The net result of Women Who Steal is mostly disappointment. Florida Stage has pulled off some spectacular work lately. But this success breeds expectations, not necessarily of more success but at least of heightened ambition. Florida Stage can't be expected to hit a home run every time. But it should be taking better swings than this.


Disappointment may rule in Manalapan, but children's-theater fans have gotta crow over Peter Pan, a season-ending triumph for the Fort Lauderdale Children's Theatre. The all-children company presented the Broadway musical version of James Barrie's classic for a three-day run at the Parker Playhouse over Mother's Day weekend. The elaborate show featured eight full stage sets, with scrims, flying drops, and professionally designed wire flying effects, courtesy of a Las Vegas stunt company. Peter's first entrance, swooping into the nursery in a shower of fairy dust, was spectacular. The child cast, 63 strong, was excellent, under artistic director Janet Erlick's efficient and sometimes-inspired staging, which added some wry, topical in-jokes and managed to gently underscore some of the more adult themes in the classic tale.
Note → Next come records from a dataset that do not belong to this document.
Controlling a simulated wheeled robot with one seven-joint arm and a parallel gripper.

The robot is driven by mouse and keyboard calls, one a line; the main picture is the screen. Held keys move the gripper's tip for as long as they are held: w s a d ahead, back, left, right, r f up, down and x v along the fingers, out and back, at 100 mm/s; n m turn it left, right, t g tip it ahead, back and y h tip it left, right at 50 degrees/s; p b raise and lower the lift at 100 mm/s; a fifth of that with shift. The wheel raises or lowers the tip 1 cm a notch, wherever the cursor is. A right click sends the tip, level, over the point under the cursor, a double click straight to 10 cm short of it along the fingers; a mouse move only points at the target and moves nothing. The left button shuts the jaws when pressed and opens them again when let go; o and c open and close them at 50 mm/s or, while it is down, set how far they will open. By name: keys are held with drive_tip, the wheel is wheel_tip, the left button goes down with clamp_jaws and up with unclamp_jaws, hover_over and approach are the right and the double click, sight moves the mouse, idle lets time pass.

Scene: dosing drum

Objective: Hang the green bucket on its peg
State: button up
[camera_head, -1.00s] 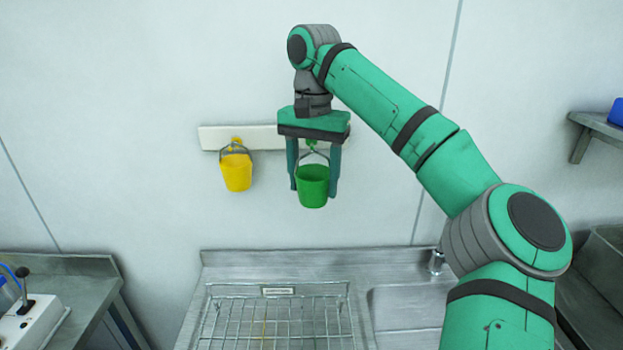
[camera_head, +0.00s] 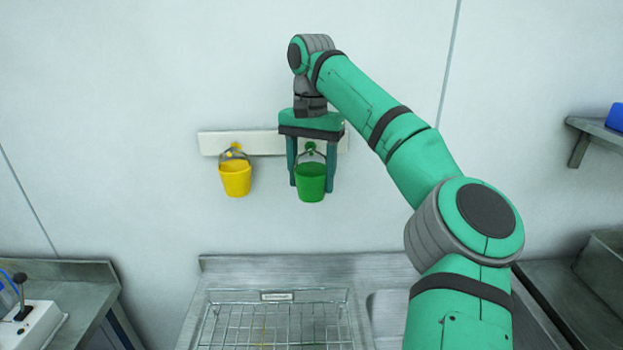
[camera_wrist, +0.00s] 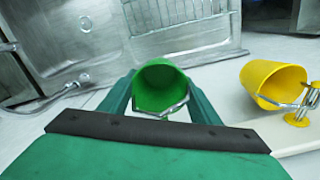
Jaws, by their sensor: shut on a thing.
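The green bucket (camera_head: 311,184) hangs upright between the two fingers of my gripper (camera_head: 312,186), in front of the wall rail. My gripper points down and is shut on the bucket from both sides. The bucket's wire handle stands up and overlaps the green peg (camera_head: 310,147) in the head view; I cannot tell whether it is over the peg or in front of it. In the wrist view the green bucket (camera_wrist: 155,88) shows its open mouth, with the handle across the near rim. The green peg is not clear there.
A yellow bucket (camera_head: 235,180) hangs by its handle on a yellow peg (camera_head: 236,149), left on the white rail (camera_head: 268,144). Below is a steel counter with a wire rack (camera_head: 275,325). A shelf (camera_head: 598,130) is at the far right.

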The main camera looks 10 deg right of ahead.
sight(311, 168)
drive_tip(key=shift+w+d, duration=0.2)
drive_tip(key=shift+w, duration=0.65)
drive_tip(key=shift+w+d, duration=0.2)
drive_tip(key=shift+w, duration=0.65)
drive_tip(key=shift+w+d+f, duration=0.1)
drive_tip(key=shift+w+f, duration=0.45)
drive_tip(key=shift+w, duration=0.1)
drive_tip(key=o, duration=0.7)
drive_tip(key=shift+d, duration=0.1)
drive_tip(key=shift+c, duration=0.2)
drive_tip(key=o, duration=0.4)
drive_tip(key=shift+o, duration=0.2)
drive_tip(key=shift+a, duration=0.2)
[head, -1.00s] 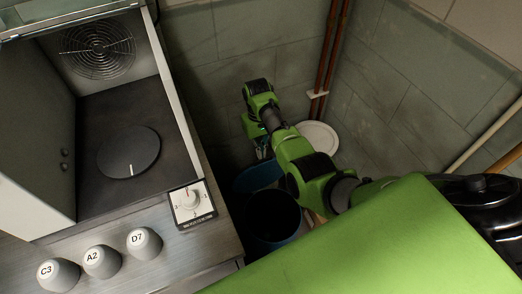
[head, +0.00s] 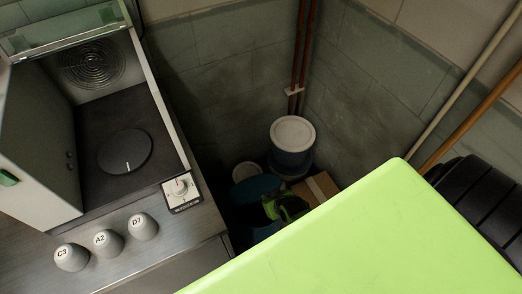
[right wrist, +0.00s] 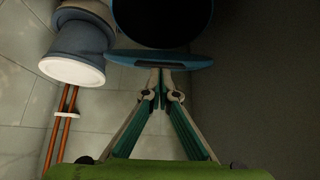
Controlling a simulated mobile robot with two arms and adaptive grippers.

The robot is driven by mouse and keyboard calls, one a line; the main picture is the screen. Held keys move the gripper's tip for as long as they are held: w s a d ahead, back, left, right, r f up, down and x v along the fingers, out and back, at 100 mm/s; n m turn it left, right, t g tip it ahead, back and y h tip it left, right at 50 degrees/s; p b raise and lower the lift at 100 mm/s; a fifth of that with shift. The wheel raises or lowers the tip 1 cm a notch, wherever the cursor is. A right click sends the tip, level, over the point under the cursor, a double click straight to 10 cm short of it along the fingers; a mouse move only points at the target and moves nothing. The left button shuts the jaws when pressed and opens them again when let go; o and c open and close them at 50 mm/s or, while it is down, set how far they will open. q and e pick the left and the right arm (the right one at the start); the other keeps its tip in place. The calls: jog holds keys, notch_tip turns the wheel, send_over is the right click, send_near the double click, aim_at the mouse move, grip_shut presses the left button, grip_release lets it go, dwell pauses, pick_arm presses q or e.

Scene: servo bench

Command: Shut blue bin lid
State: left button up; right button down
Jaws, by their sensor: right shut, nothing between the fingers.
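The blue bin shows in the head view behind my right arm. Its blue lid (head: 257,187) stands raised at the back, and my arm hides much of the opening. In the right wrist view the bin's dark round mouth (right wrist: 162,14) is at the top, with the lid (right wrist: 185,60) below it, seen nearly edge-on. My right gripper (right wrist: 160,76) is shut and empty, its fingertips at the lid's edge; I cannot tell whether they touch. My left gripper is not in view.
A blue-grey drum with a white top (head: 293,133) stands in the corner behind the bin, near brown pipes (head: 301,60). A cardboard box (head: 318,189) is beside it.

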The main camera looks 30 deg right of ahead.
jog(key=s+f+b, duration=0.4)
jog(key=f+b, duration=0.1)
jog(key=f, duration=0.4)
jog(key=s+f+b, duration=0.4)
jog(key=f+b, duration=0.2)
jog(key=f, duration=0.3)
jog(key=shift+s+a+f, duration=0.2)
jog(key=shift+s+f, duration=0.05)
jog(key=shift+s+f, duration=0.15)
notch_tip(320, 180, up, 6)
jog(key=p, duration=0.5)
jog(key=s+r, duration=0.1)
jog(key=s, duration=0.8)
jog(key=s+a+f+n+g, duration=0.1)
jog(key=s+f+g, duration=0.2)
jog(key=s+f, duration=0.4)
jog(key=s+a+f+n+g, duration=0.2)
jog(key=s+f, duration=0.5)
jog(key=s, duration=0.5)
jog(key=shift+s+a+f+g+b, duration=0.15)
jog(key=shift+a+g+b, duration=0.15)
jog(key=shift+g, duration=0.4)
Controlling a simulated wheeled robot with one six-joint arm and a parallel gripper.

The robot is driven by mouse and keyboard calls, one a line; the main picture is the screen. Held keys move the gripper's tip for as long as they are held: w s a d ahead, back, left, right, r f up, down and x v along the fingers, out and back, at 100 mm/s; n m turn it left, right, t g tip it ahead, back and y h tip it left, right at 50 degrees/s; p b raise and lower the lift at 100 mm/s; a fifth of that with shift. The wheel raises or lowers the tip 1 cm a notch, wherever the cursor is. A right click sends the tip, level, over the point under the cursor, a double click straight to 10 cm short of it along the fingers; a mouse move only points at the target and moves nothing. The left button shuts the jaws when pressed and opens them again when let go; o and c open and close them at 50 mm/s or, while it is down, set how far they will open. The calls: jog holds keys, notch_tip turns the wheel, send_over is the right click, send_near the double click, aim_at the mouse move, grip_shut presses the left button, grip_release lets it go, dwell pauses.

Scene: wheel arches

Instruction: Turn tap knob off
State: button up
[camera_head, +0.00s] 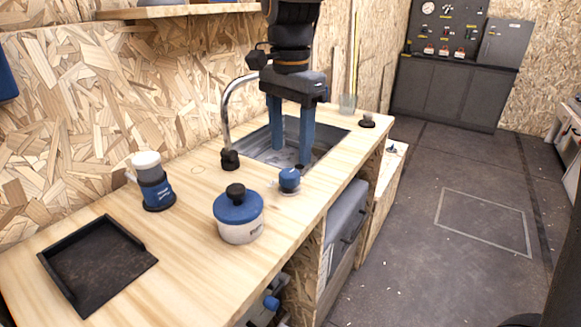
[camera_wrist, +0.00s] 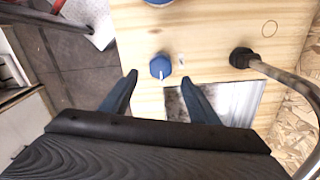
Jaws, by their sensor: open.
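The tap knob (camera_head: 289,180) is a small blue knob on the wooden counter, in front of the sink's near corner. In the wrist view the blue knob (camera_wrist: 160,66) has a pale pointer mark and lies beyond my fingertips, roughly between their lines. The curved metal tap (camera_head: 228,112) stands on a black base left of the sink; its base also shows in the wrist view (camera_wrist: 241,58). My gripper (camera_head: 290,156) is open and empty, fingers pointing down over the sink (camera_head: 335,137), apart from the knob.
A blue-lidded pot (camera_head: 239,219) stands close to the knob on the counter. A blue and white grinder-like item (camera_head: 153,185) and a black tray (camera_head: 90,262) are farther left. A glass (camera_head: 347,104) and small dark item (camera_head: 367,121) stand beyond the sink. The floor at right is open.

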Ryan Carr, 16 years old, handled the title role with skill and great gymnastic ability. Brittany Berkowitz, also 16, as Wendy showed serious professional promise with her strong vocal skills. Even the tiniest performers comported themselves with aplomb, especially two pint-size seven-year-olds: Dara Homer as a funny, take-charge pirate, Mini-Smee, and Rebecca Roberts as Tinkerbell, who pulled down some laughs of her own and bravely flew 15 feet above the stage. The all-kids concept extended to the backstage crew, which was mostly children (supervised by adults for safety), and the entire shebang was stage-managed by Lauren O'Connor, all of 13 years old. Peter Pan was everything theater can and should be: thrilling, charming, memorable.